• _What is required_: In the listing below, locate the line that contains "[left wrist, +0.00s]" and the line that contains "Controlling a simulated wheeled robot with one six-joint". Restate word for word those two lines and every line between them, and nothing else.

# start of Records supplied

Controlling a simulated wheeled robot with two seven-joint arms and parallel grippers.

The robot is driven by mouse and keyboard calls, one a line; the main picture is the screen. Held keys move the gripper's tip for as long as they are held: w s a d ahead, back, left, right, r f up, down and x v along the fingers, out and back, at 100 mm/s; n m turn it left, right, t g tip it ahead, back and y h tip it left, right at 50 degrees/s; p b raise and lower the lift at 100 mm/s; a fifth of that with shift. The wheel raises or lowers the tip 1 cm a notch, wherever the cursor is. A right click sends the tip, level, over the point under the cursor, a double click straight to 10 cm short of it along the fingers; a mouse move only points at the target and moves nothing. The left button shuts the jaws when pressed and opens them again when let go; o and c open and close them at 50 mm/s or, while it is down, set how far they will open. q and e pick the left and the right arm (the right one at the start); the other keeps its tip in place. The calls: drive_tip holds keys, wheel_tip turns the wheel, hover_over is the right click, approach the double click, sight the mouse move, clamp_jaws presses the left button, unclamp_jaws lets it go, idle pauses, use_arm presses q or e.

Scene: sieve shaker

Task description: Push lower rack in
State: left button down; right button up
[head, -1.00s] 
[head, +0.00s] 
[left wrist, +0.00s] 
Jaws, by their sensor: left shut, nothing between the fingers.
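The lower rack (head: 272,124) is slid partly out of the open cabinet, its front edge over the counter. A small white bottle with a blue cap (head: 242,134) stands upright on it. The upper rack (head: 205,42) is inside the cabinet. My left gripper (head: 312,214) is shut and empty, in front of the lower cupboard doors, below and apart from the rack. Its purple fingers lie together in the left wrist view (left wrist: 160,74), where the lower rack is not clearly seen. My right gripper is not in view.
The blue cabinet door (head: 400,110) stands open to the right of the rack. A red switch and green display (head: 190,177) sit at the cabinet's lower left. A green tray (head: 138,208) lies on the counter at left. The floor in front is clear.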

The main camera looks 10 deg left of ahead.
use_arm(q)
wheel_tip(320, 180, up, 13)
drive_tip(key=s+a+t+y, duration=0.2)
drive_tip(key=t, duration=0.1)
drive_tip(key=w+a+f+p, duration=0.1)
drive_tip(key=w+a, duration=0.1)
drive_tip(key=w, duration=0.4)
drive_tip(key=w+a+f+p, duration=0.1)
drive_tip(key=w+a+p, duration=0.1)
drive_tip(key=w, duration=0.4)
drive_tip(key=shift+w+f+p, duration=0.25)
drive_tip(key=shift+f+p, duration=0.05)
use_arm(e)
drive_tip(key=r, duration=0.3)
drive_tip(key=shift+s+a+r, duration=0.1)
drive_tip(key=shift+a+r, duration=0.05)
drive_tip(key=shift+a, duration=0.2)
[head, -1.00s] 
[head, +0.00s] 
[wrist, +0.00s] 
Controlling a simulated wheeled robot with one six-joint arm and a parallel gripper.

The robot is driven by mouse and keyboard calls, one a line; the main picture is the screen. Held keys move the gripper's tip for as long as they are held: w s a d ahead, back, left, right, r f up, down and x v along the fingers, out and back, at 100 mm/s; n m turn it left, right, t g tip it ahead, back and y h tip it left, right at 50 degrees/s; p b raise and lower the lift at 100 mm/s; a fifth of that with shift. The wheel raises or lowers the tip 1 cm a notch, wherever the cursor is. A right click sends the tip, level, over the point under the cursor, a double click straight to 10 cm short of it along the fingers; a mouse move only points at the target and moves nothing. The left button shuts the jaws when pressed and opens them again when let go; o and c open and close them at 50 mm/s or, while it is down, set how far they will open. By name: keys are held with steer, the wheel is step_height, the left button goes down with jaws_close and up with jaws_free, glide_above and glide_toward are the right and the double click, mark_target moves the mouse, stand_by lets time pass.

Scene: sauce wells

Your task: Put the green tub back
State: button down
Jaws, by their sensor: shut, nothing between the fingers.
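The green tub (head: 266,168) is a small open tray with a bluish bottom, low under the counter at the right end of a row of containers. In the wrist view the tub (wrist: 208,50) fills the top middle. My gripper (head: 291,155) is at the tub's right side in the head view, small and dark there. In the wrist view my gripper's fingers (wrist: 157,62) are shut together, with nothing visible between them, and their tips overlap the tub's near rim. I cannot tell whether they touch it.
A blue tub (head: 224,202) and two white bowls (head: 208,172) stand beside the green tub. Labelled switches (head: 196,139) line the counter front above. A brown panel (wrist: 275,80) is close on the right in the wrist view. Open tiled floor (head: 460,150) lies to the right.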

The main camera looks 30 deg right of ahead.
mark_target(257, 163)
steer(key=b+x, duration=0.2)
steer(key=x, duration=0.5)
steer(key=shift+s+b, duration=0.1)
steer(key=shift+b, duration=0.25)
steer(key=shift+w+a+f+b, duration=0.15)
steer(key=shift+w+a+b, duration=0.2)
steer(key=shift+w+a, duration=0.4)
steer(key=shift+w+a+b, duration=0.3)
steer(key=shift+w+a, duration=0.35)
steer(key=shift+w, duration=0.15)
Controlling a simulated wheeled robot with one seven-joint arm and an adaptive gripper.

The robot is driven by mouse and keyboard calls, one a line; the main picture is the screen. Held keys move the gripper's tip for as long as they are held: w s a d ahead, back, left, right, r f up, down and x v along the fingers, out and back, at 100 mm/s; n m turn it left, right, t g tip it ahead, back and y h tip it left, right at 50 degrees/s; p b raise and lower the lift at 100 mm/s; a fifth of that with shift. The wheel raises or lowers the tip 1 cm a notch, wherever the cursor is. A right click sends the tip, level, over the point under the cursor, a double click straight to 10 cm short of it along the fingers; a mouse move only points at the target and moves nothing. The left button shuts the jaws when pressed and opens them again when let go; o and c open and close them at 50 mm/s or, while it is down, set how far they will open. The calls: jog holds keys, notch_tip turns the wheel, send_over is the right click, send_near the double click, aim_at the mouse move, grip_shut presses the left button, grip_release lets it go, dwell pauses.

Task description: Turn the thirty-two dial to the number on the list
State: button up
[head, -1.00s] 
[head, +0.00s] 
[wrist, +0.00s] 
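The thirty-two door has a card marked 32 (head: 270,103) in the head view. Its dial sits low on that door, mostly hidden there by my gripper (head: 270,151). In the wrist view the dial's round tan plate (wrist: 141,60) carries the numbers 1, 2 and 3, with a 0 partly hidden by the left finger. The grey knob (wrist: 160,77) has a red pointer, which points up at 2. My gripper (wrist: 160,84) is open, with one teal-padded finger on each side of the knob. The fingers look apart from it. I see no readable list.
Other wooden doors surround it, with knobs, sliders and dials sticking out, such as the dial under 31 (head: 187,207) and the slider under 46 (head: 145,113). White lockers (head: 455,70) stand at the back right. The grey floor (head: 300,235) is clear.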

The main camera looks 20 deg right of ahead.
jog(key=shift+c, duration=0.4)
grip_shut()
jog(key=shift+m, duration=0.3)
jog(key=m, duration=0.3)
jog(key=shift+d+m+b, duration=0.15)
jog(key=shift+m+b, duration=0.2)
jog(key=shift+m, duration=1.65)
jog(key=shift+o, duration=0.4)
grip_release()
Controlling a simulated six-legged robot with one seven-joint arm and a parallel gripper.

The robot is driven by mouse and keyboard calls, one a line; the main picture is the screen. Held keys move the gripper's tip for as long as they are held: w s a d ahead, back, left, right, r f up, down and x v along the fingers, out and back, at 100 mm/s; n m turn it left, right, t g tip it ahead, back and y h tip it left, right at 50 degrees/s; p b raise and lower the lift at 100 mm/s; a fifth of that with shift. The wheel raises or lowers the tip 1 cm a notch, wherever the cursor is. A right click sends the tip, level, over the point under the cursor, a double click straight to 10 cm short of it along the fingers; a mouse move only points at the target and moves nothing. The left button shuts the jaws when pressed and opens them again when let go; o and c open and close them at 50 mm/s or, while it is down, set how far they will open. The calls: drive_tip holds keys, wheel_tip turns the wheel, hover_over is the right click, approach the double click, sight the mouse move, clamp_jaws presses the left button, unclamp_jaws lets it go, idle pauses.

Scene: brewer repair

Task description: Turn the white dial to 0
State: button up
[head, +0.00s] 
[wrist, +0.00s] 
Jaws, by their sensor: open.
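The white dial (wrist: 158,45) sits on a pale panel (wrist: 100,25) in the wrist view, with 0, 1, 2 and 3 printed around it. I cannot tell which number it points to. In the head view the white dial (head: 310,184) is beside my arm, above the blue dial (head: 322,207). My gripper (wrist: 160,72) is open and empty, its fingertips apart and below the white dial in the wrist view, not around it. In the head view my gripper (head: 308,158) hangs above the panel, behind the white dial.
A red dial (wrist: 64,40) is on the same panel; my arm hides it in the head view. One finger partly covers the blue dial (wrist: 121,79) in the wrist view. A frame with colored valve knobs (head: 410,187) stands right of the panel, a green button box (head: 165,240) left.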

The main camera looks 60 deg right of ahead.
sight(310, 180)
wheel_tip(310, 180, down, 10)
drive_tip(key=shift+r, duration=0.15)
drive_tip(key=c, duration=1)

# end of Records supplied

• _Output for this task_:
[left wrist, +0.00s] 
Jaws, by their sensor: left shut, nothing between the fingers.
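The lower rack (head: 272,124) is slid partly out of the open cabinet, its front edge over the counter. A small white bottle with a blue cap (head: 242,134) stands upright on it. The upper rack (head: 205,42) is inside the cabinet. My left gripper (head: 312,214) is shut and empty, in front of the lower cupboard doors, below and apart from the rack. Its purple fingers lie together in the left wrist view (left wrist: 160,74), where the lower rack is not clearly seen. My right gripper is not in view.
The blue cabinet door (head: 400,110) stands open to the right of the rack. A red switch and green display (head: 190,177) sit at the cabinet's lower left. A green tray (head: 138,208) lies on the counter at left. The floor in front is clear.

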The main camera looks 10 deg left of ahead.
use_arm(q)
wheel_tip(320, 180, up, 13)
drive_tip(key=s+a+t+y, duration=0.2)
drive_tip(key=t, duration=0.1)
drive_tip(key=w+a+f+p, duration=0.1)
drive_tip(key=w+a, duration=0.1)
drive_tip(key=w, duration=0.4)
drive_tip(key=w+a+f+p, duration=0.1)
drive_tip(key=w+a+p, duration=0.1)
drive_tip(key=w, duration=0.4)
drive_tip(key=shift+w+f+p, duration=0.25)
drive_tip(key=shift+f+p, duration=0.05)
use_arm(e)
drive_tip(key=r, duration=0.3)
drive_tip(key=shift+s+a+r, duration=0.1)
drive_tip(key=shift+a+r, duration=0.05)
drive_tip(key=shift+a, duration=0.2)
[head, -1.00s] 
[head, +0.00s] 
[wrist, +0.00s] 
Controlling a simulated wheeled robot with one six-joint arm and a parallel gripper.

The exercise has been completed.